When a reset event is encountered, the test can implement a phase jump to go back to the reset_phase so that the configuration and initialization sequences are executed again. This ensures that the complete traffic is re-generated and sent back to the DUT.
The phase jump does not provide a complete solution to handling resets. If the UVM driver is in the middle of driving some transactions special efforts might be needed to completing the handshake with the sequencer. A driversequencer handshake is complete only when the driver sends an item_done() and put_response() back to the sequencer for all transactions that have been received by driver with the 'seq_item_port.get_next_item(req)' API. The put_response(rsp) call is required since some sequences may be waiting on a "get_response(rsp)".
This handshaking mechanism can become more complex in AXI environments where the driver can be simultaneously processing multiple transactions in different channels. Implementing the driver using a state machine approach can provide a solution to this problem. But the traditional state machine design of an AXI master can make the code quite complex.

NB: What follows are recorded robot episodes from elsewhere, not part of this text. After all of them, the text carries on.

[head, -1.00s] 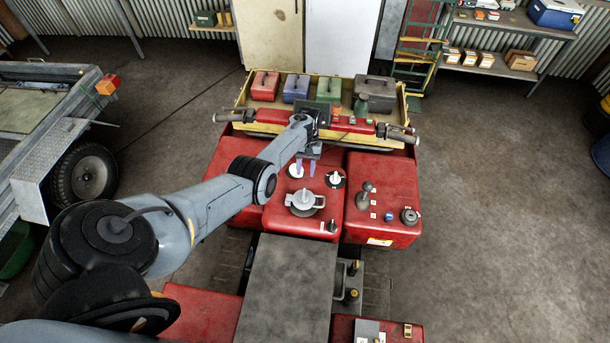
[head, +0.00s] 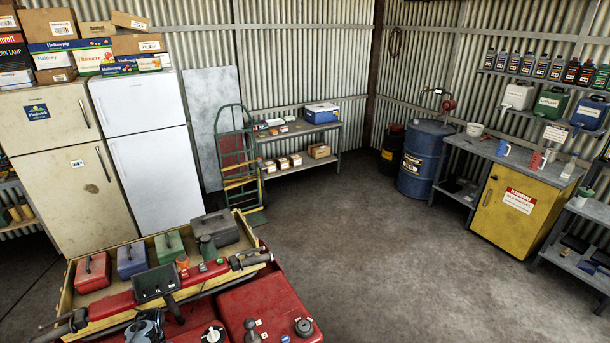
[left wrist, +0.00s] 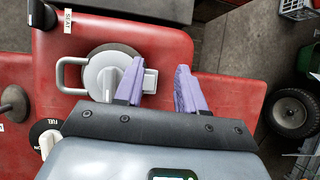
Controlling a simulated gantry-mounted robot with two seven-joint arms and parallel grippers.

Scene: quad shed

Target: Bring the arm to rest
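My left gripper (left wrist: 160,72) shows in the left wrist view with its two purple fingers apart and nothing held between them. It is over the red bodywork of the quad (left wrist: 230,95), by a grey round cap (left wrist: 98,75) with a loop handle. The left finger overlaps the cap's right side in the picture; I cannot tell whether they touch. In the head view only a bit of my left arm shows at the bottom edge, and its fingers are out of sight. My right gripper is in neither view.
The quad's front rack (head: 66,300) carries several coloured boxes, behind the handlebar (head: 130,297). A white knob (left wrist: 46,142) marked FUEL is near the gripper. Fridges (head: 150,140), a hand truck (head: 238,160), a blue drum (head: 424,165) and a yellow cabinet (head: 515,215) line the walls. The middle floor is clear.

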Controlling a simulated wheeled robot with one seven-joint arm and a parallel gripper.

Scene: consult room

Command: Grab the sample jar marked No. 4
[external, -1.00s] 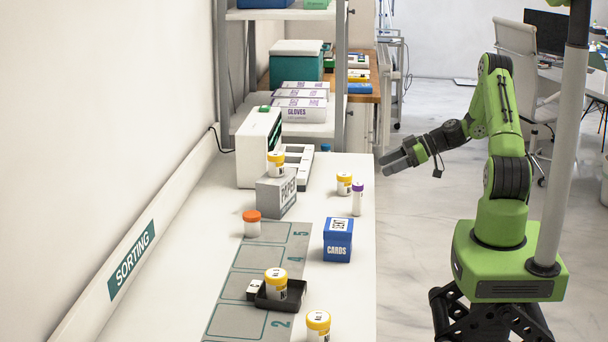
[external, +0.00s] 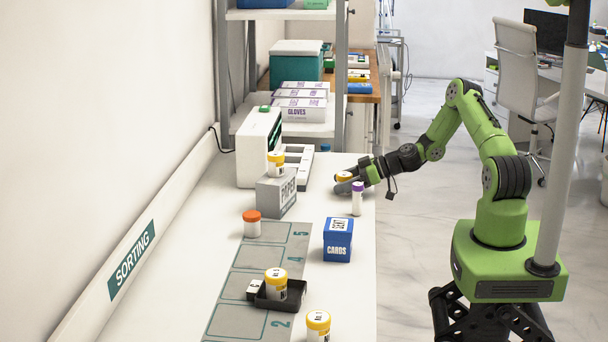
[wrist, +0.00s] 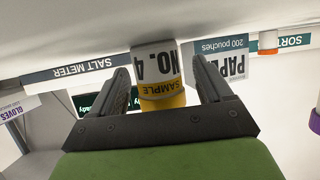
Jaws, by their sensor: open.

This article addresses the problems of on-the-fly reset handling without the use of phase jumping. Our UVM components (including the tests) use only the run phase to generate traffic to the DUT. The sections that follow discuss techniques for modeling various components of the AXIbased UVM testbench with reset awareness.
MODELING UVM DRIVER
Since AXI supports multiple outstanding transactions, the driver can implement global queues for storing the read and write transactions. The driver can send an item_done() immediately to the sequencer so that it can fetch the next transactions using the get_next_item call. The transactions remain in the queues until a data/response has been received from the slave. Once a response is received from the slave, the driver can complete the sequencer handshake by sending a put_response(rsp).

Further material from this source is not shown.